Robot state and action records
*****
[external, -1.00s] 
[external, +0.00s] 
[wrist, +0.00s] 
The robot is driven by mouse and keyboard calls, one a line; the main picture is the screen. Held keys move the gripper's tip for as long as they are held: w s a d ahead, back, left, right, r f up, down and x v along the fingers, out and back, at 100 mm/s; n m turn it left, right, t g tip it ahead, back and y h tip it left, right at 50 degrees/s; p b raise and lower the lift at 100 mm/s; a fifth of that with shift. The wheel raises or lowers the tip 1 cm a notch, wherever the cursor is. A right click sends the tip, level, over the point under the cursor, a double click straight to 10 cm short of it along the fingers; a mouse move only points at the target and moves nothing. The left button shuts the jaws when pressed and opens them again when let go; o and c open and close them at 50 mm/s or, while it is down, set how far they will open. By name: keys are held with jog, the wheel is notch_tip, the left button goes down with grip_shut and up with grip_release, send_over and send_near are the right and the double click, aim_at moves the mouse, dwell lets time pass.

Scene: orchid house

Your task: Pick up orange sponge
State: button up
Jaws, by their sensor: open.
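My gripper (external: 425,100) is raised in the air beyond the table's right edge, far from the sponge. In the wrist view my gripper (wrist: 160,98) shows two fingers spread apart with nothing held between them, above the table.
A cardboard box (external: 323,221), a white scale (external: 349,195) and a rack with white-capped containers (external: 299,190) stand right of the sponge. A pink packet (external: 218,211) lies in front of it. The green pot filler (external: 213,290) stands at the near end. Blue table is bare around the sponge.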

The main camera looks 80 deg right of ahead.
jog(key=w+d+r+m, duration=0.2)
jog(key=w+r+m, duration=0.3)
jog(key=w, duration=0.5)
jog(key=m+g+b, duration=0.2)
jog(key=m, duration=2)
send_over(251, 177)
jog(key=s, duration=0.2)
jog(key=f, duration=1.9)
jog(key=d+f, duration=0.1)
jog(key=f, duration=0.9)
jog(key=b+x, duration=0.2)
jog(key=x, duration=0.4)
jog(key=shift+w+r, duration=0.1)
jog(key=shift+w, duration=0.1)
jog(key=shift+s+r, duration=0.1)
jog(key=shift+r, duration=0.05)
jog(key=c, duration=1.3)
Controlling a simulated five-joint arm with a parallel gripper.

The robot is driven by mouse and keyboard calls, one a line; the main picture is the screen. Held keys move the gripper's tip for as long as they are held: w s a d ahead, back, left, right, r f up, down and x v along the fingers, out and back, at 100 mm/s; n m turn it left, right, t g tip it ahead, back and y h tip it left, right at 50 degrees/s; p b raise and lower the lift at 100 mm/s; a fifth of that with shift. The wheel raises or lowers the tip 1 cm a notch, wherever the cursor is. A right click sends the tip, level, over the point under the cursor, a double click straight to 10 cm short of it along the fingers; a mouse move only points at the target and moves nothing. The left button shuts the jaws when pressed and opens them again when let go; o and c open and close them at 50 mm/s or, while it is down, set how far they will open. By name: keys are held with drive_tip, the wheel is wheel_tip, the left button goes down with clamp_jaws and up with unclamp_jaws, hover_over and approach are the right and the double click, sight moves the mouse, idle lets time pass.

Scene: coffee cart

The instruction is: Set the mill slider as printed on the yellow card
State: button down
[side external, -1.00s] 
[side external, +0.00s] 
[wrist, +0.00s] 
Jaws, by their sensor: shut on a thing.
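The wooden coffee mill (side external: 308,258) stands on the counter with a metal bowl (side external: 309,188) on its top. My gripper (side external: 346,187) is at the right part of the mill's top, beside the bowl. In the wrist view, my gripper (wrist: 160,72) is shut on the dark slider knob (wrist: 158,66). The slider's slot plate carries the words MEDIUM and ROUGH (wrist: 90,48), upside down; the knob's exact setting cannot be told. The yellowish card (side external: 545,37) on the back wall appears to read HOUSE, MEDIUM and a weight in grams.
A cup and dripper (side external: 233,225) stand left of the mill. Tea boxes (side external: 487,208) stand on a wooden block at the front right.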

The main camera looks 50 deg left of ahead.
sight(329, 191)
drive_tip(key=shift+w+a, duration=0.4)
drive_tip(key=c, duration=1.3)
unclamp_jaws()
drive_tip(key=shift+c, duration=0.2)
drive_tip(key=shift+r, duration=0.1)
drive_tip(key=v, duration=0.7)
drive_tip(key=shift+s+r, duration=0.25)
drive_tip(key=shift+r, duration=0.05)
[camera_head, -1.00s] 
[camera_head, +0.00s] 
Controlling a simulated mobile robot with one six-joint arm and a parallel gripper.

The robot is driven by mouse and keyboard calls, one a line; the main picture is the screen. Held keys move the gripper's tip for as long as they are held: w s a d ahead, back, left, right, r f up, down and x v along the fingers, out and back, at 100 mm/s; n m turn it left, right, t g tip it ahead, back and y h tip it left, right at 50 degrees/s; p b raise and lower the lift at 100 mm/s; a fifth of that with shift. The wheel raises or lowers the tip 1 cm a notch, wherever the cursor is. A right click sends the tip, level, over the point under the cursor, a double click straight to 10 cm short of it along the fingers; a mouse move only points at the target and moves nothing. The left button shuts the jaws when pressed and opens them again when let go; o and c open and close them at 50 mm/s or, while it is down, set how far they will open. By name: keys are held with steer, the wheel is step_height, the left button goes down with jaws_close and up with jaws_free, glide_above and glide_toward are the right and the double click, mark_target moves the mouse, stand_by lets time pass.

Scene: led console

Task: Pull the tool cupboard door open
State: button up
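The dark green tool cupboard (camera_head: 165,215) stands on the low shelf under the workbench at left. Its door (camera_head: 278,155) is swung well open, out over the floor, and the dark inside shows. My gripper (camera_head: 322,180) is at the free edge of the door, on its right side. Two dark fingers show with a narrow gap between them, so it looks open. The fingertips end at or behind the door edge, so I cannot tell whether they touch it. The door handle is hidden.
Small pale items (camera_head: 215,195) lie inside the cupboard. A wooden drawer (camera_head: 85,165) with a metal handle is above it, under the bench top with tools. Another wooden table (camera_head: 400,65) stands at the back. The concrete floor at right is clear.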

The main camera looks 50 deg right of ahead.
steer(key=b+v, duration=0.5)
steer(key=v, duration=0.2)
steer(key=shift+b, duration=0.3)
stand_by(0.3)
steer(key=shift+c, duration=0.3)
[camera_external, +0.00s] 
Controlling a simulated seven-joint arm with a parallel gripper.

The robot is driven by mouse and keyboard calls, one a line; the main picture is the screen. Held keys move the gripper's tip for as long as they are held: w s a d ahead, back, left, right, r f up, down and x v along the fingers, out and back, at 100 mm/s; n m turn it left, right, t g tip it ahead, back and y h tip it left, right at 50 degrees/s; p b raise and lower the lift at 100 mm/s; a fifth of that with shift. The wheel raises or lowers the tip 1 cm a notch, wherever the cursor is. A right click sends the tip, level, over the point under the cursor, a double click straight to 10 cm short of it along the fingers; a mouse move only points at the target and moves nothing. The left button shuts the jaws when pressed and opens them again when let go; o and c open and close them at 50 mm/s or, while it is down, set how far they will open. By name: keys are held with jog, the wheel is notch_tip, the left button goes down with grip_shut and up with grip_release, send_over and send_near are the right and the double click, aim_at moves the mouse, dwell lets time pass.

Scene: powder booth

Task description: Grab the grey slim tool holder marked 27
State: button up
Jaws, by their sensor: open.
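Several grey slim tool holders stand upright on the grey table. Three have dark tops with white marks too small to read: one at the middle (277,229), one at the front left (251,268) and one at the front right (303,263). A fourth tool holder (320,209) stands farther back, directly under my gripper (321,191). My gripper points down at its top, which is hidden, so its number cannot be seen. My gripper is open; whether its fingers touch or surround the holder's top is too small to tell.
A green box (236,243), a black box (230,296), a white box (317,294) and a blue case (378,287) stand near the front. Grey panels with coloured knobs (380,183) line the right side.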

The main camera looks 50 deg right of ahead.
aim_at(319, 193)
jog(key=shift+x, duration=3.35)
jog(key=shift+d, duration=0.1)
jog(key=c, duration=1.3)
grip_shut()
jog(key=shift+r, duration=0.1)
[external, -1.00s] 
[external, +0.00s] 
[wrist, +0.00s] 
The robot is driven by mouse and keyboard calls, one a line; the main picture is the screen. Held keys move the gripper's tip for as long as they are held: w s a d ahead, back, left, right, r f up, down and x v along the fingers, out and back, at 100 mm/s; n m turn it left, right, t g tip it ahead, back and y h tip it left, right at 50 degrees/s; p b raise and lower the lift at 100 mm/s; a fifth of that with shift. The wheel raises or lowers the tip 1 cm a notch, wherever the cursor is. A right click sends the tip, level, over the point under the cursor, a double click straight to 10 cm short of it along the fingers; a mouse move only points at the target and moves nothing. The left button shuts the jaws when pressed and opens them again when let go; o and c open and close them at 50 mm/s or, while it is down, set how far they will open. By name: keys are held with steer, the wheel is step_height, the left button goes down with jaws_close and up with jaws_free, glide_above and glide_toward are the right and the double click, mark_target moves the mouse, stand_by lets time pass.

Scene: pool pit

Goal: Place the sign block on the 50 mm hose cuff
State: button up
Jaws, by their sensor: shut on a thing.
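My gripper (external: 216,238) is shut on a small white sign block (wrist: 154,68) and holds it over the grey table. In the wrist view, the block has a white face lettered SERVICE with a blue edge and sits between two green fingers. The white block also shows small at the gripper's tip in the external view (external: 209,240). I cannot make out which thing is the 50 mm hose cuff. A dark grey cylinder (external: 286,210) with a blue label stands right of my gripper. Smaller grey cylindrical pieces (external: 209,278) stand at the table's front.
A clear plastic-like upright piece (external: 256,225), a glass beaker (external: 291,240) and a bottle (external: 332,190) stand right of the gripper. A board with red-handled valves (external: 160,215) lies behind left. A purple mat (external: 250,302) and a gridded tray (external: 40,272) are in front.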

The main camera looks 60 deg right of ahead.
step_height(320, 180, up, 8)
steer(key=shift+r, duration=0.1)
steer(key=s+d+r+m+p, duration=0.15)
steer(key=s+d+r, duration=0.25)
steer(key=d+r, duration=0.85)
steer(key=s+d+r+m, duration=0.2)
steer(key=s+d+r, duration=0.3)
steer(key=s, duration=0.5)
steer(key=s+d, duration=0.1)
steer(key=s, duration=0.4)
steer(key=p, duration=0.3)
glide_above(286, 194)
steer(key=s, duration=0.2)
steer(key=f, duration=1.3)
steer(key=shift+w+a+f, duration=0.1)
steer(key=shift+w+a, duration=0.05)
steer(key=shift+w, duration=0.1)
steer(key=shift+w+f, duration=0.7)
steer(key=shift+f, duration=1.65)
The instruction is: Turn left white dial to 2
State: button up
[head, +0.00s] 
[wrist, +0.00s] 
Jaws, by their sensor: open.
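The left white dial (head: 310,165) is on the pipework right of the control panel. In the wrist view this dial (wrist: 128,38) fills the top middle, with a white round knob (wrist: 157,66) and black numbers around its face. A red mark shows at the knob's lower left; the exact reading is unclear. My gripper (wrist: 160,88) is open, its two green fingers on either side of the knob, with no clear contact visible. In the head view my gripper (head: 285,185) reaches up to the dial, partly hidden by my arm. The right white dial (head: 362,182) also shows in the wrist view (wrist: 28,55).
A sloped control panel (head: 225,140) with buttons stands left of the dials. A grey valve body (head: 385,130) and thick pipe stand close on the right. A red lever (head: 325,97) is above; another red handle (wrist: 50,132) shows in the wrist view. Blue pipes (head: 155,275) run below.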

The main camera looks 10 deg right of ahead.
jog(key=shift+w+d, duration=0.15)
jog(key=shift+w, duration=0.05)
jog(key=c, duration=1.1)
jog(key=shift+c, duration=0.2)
*****
__Objective__:
Report all lines of the material that contain the word "instruction".

__Answer to this problem__:
The instruction is: Set the mill slider as printed on the yellow card
The instruction is: Turn left white dial to 2

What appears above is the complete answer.